Two weeks after Michael Jackson’s death, the performers on his ‘This Is It’ concert series were urged to avoid saying he looked “emaciated” before his overdose, a concert exec grudgingly testified Thursday.
Paul Gongaware made the request in an email shown to jurors during his testimony in the negligence lawsuit brought by Jackson’s mom Katherine against his company AEG Live.
“We are ok with the band, singers and dancers doing interviews now. The only thing we ask is that they keep it positive and stress that MJ was active, engaged and not the emaciated person some want to paint him as being,” the July 9, 2009, email to music coordinator JoAnn Tominaga read.
“You’re telling them what not to say, aren’t you sir?” Katherine’s lawyer Brian Panish asked Gongaware.
“I’m asking them to keep it positive,” Gongaware replied from the witness stand.
“And not say he was emaciated,” Panish shot back.
“Yes …we did ask them to keep it positive,” Gongaware said.
“So you were controlling the message as a producer of that documentary,” Panish said, referring to the follow-up “This Is It” movie that included taped interviews.
“I don’t think so,” Gongaware replied.
Panish also grilled Gongaware over an email sent by his boss Randy Phillips a month later asking him to scrap footage of Michael that made him look ill.
“Make sure we take out the shots of MJ in the red leather jacket at the soundstage where the mini movies were being filmed. He looks way too think (sic) and skeletal,” read the Aug. 9 email, previously mentioned during the trial.
Gongaware promised in a follow-up email to Phillips that he’d “have a look,” but he testified Thursday that he never dumped any footage.
“We didn’t keep anything out based on what Randy wrote,” Gogaware told jurors.
Earlier Thursday, Gongaware confirmed he received an email from ‘This Is It’ tour production manager John Hougdahl “joking” that the skinny singer needed junk food and beer to gain some much-needed weight.

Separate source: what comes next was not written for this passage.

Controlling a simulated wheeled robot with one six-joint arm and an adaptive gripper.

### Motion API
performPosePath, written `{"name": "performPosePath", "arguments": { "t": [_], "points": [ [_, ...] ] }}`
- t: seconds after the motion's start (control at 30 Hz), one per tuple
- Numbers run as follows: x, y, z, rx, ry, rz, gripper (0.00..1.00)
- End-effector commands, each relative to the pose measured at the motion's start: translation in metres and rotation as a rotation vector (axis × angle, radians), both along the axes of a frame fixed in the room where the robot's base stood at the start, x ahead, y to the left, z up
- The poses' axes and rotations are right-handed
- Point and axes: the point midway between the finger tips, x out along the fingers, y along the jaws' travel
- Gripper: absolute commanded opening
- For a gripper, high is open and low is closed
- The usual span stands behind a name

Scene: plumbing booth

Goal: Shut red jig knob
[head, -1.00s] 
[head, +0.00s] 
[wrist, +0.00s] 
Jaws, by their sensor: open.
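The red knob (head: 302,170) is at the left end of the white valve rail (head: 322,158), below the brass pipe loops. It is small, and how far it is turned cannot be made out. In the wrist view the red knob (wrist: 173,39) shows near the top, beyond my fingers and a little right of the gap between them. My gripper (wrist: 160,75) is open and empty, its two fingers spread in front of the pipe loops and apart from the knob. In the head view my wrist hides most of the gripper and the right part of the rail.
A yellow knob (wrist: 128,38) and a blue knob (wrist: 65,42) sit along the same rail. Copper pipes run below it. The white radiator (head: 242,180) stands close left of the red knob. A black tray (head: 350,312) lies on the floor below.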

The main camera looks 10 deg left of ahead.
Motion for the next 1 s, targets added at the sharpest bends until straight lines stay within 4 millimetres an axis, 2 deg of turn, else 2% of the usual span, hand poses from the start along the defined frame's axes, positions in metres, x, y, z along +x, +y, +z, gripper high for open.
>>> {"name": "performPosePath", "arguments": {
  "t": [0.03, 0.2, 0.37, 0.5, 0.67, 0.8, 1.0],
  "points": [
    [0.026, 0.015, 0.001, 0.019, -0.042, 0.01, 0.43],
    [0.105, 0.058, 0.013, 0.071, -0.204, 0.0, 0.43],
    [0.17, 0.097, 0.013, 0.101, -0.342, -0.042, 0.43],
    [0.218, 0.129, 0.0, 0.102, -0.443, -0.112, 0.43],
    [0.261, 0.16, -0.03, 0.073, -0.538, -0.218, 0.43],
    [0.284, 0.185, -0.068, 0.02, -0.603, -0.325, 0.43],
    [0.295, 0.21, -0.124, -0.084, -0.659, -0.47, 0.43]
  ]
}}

“He needs some burgers with a bunch of Wisconsin cheesehead bowlers…and a couple of brats and beers,” read the June 15, 2009, email projected on a screen for jurors.

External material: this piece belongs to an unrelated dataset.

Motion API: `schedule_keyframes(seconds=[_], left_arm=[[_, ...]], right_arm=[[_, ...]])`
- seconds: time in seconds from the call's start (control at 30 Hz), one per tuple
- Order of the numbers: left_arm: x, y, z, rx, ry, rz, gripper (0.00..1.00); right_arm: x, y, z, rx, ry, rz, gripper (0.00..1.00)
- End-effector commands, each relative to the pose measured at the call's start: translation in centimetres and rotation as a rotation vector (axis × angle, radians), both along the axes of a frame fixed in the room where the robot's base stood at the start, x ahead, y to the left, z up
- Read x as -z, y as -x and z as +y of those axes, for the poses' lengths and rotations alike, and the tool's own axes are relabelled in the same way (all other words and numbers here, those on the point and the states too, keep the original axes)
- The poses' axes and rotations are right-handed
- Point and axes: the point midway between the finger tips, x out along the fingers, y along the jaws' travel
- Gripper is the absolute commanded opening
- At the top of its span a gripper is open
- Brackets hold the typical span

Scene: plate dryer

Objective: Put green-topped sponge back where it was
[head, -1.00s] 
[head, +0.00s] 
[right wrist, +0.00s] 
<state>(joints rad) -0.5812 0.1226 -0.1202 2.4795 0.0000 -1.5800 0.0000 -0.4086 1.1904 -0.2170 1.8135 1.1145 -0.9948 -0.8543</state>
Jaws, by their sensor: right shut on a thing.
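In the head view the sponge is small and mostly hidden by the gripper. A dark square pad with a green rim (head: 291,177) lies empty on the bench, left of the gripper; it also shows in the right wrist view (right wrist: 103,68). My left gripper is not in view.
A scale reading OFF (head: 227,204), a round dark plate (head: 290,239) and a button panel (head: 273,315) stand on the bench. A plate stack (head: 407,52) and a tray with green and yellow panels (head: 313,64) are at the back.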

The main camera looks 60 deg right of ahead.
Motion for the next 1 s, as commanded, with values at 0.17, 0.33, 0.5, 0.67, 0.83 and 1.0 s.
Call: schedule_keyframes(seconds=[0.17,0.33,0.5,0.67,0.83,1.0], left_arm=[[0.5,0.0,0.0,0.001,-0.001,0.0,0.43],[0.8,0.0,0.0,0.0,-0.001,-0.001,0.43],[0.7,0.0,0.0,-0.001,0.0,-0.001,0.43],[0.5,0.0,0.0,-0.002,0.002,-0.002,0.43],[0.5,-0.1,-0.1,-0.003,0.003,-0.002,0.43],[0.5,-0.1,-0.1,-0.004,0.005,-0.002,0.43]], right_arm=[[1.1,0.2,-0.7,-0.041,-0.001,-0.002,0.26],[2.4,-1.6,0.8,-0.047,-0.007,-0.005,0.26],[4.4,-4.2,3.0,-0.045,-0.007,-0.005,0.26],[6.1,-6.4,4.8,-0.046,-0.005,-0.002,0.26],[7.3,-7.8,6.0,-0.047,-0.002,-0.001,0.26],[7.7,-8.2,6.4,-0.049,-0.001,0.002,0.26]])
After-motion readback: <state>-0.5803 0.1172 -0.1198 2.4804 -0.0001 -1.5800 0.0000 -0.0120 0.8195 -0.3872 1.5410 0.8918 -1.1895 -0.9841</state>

“Was he joking around about this situation?” Panish asked Gongaware, referring to Hougdahl.
“I think he was,” Gongaware replied.
“Did you think that was funny?” Panish asked.
“I did,” Gongaware admitted.
Gongaware said he once observed Michael looking “slow” and possibly intoxicated after a visit to his dermatologist but he didn’t believe the singer had any serious health problems — even after Michael appeared weak and disoriented at a June 19 rehearsal.
“My observation of Michael Jackson was that he was healthy,” Gongaware said. “They had a meeting to discuss (the June 19 incident), and he took a couple days off and he came back strong.”